Exercise details
Start at the line that contains "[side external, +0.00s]", stop at the line that contains "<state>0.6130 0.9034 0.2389", and repeat every line in that span, those two included, with no pictures.

Dataset excerpt
* * *
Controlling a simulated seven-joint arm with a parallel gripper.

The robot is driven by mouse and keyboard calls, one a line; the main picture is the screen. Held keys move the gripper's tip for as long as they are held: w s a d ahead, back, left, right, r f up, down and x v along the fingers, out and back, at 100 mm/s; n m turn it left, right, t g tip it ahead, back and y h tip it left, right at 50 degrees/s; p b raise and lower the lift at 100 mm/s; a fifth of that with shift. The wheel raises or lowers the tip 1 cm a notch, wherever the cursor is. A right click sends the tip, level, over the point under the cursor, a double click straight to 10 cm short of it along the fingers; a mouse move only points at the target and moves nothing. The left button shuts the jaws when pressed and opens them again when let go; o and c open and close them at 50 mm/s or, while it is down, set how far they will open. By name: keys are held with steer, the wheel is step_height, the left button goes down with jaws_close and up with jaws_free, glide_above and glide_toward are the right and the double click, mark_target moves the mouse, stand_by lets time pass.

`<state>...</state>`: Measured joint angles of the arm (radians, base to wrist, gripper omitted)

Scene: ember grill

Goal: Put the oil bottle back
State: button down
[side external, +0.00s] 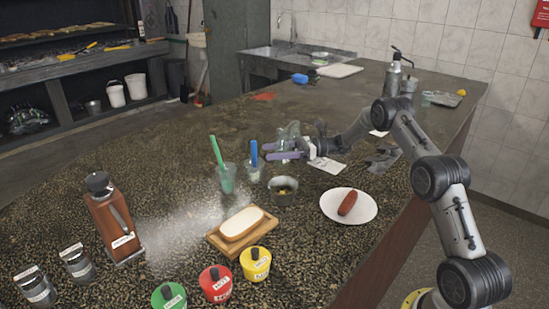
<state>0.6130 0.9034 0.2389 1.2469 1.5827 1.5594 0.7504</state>
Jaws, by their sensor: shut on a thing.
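My gripper (276,151), with purple fingers, is low over the middle of the counter and points left. It is shut on a clear, see-through bottle (290,132), whose upper part shows just behind and above the fingers. I take this to be the oil bottle. The fingers hide its lower part, so I cannot tell whether its base touches the counter. It looks roughly upright.
Cups with a green brush (217,152) and a blue brush (254,155) stand close left of my gripper. A metal bowl (284,191), a plate (333,213) with a sausage and a wooden board (214,239) with bread lie nearer. The counter (190,150) farther left is clear.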

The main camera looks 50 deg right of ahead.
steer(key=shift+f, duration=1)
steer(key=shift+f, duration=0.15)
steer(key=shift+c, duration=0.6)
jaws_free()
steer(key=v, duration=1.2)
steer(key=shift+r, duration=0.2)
* * *
Final result
[side external, +0.00s] 
<state>0.6130 0.9034 0.2389 1.2469 1.5827 1.5594 0.7504</state>

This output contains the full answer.